So how to answer these damnable attacks? Why, by getting out that trusty chaff bag, and ferreting through it:

Those who say this is paranoid have repressed any recall of what happened last year when some brave souls dared examine Julia Gillard’s role in setting up for her boyfriend an incorporated association in the name of her other client the AWU. But the AWU had not authorised this. Nor did she let the authorities know what she believed its object was to be a “slush fund” for the re-election of AWU officials.

Ah yes, it's back to the world of comfortably vile traducing, bringing back the old game.

Perhaps the funniest line?

... Jones is no stooge for the Coalition - as anybody who actually listened to him would know.

Only the stooge of a stooge could deliver that line straight-faced.

But how, you might ask, can all this talk of people on struggle street be reconciled with the sight of a man making a fortune raising alarums, panic, fear and loathing? Easy peasy ...

Jones' supporters know of and do not begrudge him his wealth. They also know of - but never from him - of his many acts of generosity.

Which is why the pond will sign that chaff bag and donate the proceeds to struggle street. Just like Alan Jones' generous act for those young Liberals, not - the pond hastens to add - that he's in any way a stooge or fellow travelling lick spittle lackey for the coalition.

But let's cut to the chase - please read the rest of the piece for more tales of treacherous elites - and imagine Alan Jones in government.

Surely you can imagine Jesus Christ walking on palm fronds or better still on water?

Were he in government, dams would be built once more, water harvested, and industries such as cattle exports and fishing encouraged rather than threatened.

Yeah verily and the lamb would lie down with the lion, and what a snack the populist lion would have.

Anyhoo, the upshot is that none of it will work, we're all stuck with Jones carrying on about chuff bugs for eternity:

One thing is certain.
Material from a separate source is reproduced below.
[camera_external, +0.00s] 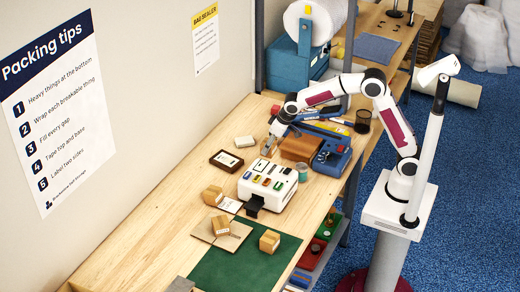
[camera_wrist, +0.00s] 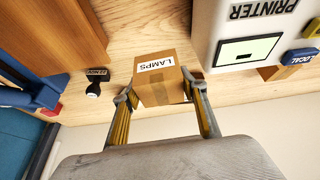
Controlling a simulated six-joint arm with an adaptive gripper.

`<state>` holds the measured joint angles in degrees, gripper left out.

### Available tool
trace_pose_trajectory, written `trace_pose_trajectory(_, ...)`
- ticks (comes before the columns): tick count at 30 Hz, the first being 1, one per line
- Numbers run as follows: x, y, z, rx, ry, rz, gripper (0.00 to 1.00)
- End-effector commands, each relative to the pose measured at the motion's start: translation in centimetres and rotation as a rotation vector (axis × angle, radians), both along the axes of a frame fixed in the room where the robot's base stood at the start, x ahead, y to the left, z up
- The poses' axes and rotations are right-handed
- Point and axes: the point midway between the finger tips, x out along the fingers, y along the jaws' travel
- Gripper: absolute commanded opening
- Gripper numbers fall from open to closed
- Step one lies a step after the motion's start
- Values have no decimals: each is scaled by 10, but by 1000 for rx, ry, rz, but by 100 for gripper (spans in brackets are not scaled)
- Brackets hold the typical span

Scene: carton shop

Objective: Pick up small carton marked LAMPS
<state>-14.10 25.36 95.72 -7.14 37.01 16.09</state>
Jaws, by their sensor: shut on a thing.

This latest sally by the elites and their taxpayer funded spin doctors to silence Jones – and all the recalcitrant commentators – will not be the last.

Say what? The taxpayers are funding the Sunday Terror which broke the story? Answers please!

Meanwhile, things must be getting desperate in the Abbott camp.

The HUN and the Punch have been running a story by Margie Abbott, but since the HUN has a flailing, failing paywall, let's link to the Punch iteration, My husband Tony does not have a problem with women.

This on the very day that The Australian's polling shows the mortifying truth that women voters do have a problem with Tony Abbott. Naturally Dennis Shanahan tackles this issue head-on for the lizard Oz by asking What about the Prime Minister's problem with men? (behind the paywall, so there's another useless waste of the ether on spleen that needn't distract you).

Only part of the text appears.